Now, admittedly, this probably is not what you meant or want, but it is reasonably sensible output, given the input.
Suppose we instead try
\begin{forest}
[ A ]
[ B ]
[ C ]
\end{forest}
which produces

This is because Forest takes [ A ]
to be the root and, hence, the entire tree. Everything after the tree specification is passed to TikZ, but there are no relevant commands here, so [ B ]
and [ C ]
are parsed as text. Since we are inside a tikzpicture
environment, we are using the null
font and the text is ignored. Hence, we effectively have
\begin{forest}
[ A ]
\end{forest}
The reason that the prooftree
environment behaves differently is because the tree specified by the user is actually a sub-tree of the tree the environment typesets. prooftree
embeds the user's tree specification in a larger tree which includes the line numbers, justifications and 'to prove' line, as appropriate.
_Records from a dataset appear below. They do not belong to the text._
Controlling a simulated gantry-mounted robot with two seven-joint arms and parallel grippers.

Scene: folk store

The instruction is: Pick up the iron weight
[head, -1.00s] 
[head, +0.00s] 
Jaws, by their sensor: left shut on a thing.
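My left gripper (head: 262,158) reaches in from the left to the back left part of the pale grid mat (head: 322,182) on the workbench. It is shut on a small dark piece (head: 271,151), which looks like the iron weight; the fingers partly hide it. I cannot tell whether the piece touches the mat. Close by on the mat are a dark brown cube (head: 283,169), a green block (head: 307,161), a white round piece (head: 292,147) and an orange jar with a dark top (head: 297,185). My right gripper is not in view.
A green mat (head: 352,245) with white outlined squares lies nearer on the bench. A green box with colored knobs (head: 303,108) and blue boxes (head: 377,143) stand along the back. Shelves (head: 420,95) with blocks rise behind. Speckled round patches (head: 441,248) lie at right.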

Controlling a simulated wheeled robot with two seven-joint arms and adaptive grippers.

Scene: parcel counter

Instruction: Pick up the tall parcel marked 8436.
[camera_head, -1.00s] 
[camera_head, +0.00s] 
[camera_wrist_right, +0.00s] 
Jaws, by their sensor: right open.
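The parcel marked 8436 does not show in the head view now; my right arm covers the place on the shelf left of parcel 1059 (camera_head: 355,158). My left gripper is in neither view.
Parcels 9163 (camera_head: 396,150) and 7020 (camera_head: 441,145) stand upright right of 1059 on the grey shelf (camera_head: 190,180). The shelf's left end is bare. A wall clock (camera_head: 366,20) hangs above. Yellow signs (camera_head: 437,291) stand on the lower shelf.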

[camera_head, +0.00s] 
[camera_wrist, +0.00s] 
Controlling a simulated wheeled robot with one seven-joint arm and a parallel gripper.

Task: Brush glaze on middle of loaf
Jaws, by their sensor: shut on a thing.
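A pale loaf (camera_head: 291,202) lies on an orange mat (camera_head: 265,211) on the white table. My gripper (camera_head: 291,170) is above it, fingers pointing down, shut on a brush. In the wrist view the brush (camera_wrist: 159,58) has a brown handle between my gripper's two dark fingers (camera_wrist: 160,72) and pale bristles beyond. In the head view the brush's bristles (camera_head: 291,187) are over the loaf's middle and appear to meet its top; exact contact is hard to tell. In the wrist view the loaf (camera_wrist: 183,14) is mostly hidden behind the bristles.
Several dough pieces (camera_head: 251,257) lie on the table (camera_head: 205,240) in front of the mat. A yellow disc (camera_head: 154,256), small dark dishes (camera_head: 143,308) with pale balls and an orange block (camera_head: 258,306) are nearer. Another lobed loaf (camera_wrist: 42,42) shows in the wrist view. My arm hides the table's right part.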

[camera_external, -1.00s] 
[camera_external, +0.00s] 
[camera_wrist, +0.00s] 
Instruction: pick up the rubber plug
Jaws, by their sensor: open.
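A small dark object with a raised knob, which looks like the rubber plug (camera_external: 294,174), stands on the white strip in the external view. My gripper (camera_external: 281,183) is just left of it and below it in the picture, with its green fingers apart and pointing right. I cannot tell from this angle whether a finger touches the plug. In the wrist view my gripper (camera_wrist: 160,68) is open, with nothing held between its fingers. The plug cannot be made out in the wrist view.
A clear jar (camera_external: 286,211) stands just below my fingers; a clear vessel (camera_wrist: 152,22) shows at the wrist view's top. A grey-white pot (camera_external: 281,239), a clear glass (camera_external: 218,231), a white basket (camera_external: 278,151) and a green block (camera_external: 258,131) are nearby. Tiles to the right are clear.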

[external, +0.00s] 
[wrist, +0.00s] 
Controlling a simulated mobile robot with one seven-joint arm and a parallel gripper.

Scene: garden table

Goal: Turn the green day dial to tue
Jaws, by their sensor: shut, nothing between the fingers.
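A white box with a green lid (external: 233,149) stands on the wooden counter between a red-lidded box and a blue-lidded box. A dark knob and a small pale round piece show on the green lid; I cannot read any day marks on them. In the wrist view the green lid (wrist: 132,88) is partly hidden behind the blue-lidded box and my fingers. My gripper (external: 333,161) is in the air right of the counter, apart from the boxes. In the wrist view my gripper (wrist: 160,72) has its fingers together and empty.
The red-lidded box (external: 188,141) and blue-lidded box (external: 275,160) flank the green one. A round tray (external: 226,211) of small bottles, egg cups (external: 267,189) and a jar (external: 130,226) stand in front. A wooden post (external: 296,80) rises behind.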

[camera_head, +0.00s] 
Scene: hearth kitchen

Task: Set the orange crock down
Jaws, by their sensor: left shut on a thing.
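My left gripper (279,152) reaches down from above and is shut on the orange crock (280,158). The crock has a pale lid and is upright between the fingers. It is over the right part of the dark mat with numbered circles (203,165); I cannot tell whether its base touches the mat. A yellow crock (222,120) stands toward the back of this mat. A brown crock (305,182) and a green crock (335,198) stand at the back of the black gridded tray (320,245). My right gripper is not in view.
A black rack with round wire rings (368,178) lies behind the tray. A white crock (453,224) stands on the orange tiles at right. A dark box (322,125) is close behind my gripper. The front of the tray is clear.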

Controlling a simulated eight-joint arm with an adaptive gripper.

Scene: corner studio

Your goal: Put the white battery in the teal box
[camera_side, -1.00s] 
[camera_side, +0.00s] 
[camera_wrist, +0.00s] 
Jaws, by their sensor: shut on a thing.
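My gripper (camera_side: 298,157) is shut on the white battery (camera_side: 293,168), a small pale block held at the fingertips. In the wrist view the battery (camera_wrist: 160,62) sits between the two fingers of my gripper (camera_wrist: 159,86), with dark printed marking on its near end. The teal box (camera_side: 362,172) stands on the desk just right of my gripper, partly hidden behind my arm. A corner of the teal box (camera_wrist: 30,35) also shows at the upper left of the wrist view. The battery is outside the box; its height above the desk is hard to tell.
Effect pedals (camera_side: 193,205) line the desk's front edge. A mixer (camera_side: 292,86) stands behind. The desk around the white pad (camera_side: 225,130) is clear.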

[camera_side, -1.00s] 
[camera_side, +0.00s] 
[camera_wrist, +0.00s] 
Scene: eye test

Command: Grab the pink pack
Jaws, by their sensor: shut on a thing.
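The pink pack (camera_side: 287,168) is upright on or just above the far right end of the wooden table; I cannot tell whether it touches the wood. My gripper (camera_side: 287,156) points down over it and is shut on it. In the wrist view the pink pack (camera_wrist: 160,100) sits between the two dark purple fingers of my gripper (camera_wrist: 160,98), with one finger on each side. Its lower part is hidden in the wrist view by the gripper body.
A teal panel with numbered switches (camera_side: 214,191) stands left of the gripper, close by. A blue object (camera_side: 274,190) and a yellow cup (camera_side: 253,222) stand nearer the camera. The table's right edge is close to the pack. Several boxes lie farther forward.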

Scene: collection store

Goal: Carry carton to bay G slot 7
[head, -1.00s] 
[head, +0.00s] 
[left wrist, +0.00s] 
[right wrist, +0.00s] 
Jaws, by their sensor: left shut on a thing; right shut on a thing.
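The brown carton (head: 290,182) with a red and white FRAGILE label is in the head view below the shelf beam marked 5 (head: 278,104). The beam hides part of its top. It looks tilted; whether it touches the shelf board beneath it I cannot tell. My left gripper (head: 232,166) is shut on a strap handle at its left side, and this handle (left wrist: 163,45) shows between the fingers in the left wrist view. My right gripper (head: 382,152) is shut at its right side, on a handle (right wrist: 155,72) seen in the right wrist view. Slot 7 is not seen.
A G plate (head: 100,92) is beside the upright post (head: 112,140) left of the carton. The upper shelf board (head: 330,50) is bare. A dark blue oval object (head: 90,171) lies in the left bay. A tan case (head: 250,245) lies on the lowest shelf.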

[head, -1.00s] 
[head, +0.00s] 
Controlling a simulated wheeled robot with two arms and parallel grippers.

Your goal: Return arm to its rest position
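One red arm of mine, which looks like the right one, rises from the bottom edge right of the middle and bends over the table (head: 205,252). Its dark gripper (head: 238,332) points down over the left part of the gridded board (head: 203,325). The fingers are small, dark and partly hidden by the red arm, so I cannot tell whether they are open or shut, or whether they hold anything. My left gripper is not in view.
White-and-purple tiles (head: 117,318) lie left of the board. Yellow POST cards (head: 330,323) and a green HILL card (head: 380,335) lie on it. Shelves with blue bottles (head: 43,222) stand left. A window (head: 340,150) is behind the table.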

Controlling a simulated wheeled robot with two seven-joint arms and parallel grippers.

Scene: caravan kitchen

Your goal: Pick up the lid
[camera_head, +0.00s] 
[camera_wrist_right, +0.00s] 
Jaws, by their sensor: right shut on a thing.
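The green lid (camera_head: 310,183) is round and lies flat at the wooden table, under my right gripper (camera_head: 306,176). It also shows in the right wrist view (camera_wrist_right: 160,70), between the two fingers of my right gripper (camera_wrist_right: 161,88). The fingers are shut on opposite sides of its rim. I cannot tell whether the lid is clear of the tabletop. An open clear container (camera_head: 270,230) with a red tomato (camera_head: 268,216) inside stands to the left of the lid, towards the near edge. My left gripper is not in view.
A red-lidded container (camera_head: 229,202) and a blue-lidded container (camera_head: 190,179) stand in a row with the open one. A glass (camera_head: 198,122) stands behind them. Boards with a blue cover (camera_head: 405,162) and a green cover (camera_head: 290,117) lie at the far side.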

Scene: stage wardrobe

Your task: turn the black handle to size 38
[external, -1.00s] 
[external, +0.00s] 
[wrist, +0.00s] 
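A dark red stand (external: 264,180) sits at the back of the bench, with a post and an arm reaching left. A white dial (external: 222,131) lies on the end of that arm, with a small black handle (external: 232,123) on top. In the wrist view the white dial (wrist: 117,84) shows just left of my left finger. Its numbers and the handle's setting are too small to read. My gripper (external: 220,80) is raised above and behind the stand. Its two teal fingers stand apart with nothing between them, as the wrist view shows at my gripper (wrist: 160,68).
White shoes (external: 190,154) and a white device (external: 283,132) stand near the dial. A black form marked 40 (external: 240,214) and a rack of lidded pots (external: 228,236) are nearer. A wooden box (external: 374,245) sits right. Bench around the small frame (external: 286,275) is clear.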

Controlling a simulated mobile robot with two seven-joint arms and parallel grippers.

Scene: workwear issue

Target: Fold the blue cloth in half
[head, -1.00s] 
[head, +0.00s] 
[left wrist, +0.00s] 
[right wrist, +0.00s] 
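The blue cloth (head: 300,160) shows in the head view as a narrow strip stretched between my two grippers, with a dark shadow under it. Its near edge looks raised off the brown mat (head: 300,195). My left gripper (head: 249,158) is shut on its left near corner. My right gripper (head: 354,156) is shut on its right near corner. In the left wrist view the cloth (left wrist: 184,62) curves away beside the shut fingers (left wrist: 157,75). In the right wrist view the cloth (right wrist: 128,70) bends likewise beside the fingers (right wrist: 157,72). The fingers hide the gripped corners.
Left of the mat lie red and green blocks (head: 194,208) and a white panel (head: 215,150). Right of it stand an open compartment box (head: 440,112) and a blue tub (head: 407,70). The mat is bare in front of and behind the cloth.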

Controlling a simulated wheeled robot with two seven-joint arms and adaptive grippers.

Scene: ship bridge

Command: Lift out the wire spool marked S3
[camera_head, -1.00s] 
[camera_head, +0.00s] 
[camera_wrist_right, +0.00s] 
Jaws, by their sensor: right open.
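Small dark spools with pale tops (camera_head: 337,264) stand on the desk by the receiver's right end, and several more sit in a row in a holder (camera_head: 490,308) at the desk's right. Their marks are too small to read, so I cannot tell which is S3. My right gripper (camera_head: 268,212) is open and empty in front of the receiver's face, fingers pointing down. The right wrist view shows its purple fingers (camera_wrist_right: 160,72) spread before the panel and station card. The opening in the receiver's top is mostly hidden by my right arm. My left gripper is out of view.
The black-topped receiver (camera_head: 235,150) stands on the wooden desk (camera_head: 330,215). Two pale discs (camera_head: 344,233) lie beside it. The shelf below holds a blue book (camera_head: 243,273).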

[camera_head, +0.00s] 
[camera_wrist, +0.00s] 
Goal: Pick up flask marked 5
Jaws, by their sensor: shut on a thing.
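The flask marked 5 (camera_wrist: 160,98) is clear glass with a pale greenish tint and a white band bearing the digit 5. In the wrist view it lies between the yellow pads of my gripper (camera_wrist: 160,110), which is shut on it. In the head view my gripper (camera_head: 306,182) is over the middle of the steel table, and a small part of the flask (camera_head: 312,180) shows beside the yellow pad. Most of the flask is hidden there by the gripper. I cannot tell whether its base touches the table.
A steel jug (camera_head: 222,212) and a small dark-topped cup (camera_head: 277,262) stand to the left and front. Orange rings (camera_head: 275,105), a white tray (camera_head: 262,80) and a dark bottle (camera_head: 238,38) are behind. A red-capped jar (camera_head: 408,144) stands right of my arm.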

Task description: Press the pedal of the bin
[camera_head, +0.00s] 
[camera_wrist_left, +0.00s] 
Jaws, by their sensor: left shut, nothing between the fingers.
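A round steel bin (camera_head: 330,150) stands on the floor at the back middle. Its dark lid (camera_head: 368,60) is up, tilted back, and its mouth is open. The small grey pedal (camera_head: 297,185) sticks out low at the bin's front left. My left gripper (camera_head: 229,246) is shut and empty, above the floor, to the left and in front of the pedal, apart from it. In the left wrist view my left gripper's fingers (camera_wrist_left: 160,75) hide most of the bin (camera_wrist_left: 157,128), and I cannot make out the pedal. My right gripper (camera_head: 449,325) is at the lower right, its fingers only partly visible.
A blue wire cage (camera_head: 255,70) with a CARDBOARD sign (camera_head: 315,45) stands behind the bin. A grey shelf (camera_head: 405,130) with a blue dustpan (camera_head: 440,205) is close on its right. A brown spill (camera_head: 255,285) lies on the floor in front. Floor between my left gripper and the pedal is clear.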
Hence, the inner forest
environment reads
[ A ]
[ B ]
[ C ]
as part of the tree specification, so these end up being nodes in the tikzpicture
and get typeset in the normal font, which is switched back by TikZ for node text.
The user provided root in a prooftree
is 'never' the root of the typeset tree. I'm not sure it is possible to make a prooftree
attempt to set a rootless tree and, although I would not wish to rule this possibility out, I can say that it is most unlikely that anybody would do so by accident.